図1は本発明の電解スライム回収装置が用いられる電解槽の構成を説明する側面断面図である。
電解槽1内には、電解液2が溜められ、その電解液2中にアノード3とカソード4が一定の間隔で交互に浸漬されている。
通常、使用するアノード3としては精製する金属の原料金属が用いられる。例えば銅精製の場合は銅品位99.5%程度の粗銅が用いられる。

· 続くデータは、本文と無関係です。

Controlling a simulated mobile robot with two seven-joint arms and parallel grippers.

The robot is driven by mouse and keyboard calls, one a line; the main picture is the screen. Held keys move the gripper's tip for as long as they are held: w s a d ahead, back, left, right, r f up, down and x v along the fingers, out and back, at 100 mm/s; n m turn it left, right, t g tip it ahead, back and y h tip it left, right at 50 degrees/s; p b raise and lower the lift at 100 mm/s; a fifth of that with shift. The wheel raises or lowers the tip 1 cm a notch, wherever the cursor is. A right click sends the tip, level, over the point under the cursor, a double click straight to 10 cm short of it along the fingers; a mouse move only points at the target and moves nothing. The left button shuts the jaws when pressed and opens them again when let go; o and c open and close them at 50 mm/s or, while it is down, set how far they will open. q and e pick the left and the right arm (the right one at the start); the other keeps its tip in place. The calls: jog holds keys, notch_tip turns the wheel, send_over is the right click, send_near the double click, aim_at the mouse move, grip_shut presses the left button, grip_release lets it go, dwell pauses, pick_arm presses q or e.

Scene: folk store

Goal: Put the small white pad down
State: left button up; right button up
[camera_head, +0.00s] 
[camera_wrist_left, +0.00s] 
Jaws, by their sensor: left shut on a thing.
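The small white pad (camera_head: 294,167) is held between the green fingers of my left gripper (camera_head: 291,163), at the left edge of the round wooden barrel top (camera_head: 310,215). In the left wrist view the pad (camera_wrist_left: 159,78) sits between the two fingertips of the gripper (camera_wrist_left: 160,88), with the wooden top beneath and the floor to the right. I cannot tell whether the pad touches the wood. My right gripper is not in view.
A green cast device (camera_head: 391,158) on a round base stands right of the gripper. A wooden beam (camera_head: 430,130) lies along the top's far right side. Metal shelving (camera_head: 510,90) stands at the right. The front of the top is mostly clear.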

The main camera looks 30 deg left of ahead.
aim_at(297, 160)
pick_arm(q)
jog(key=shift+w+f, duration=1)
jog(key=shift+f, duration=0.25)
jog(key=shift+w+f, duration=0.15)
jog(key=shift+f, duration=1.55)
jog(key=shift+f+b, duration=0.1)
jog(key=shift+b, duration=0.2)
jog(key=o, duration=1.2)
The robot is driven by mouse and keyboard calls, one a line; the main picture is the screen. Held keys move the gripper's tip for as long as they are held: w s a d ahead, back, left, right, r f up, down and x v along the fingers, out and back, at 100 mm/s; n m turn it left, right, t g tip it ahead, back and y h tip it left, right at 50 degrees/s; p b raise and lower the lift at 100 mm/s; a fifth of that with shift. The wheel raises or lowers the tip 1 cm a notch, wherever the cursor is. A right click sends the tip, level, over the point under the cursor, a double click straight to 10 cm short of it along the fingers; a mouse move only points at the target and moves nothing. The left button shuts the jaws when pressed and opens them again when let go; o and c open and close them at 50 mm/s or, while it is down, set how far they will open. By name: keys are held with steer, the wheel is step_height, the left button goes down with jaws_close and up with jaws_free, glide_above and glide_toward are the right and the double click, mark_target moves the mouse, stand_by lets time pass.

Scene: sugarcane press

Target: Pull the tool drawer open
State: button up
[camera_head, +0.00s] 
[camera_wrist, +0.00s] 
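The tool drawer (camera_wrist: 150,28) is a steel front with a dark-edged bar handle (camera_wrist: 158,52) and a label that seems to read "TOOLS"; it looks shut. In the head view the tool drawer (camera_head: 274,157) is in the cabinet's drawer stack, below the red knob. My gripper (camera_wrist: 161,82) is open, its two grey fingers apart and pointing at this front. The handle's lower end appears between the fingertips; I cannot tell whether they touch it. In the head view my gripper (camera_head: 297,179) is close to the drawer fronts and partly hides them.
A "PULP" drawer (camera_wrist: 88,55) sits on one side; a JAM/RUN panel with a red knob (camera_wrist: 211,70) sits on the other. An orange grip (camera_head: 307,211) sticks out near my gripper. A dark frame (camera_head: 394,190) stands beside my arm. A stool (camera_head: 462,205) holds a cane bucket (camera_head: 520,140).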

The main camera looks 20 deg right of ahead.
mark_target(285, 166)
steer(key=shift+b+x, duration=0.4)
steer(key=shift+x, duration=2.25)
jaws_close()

一方、カソード4としては、純銅板やステンレス板が用いられる。
電解液2として硫酸酸性の硫酸銅水溶液が用いられている。
【0023】
電解精製が行われている間、アノード表面には電解スライムと呼ばれるアノードに含まれる不純物を主とする流動性の塊、ノロが発生し、電解液中に拡散すると、電解液を汚すことになり、結果として電解精製の生成物であるカソードの品質を低下させてしまうと同時に、電解効率を低下させる原因となっている。そこで、従来は、その電解スライムが発生した後は、電解液内で静置状態を維持する方策がおこなわれてきたが、本発明では、そのような電解スライムをアノード表面から積極的に除去する方策を見出し、完成に至ったものが、本発明に係る電解スライム回収装置である。
【0024】
図2は本発明に係る電解スライム回収装置の構成を説明する図で、100は本発明に係る電解スライム回収装置で、Aは電解スライム除去部、Bは電解スライム回収部、Cは供給部、Sはスクレイバー部、5は電解スライムの除去具、6は吸引口、7は吸引部、8は浄液フィルタ、8aは濾過ポット、9は輸送管、10は供給口、bは開閉弁、hは隔壁、P
1は送液ポンプである。
【0025】
図2に示す電解スライム回収装置100は、電解スライムを掻き取る除去具5(例えば図中のブラシなど)と、その除去具により掻き取られた電解スライムを電解液と共に吸引する吸引口6と電解スライム吸引時にカソード表面への影響を抑える隔壁hを有する吸引部7からなるスクレイバー部Sと輸送管などの付帯設備で構成される電解スライム除去部Aと、吸引された電解スライムを含んだ電解液から、電解スライムを分離して濾過後電解液を生成し、分離した電解スライムを回収する電解スライム回収部Bと、濾過後電解液を送液ポンプで電解槽に電解液として循環供給する供給部Cとに大別される。
以下、各部を順に説明する。なお、
図2において、黒矢印は電解スライムを含む電解液、破線矢印は濾過後の電界液の流れを示すものである。
【0026】
[電解スライム除去部]
この電解スライム除去部Aにおける主要部位であるスクレイバー部Sは、アノード表面に接触するように配置され、電解精製中にアノード表面に発生する電解スライムをアノード表面から掻き取るためのブラシのような除去具5と、その除去具5の上方に除去具5によって掻き取られた電解スライムを電解液と一緒に吸引するための吸引口6を有する吸引部7が、除去具5と一体若しくは連結して設けられている。この除去具5と吸引部7は一体となって、除去具5がアノード表面と接触状態を維持しながら、移動することで、除去具5がアノード表面の電解スライムを掻き取り、アノード表面から浮かせ、その浮いた電解スライムを吸引口6から吸い取り、アノード表面から除去する役割を有している。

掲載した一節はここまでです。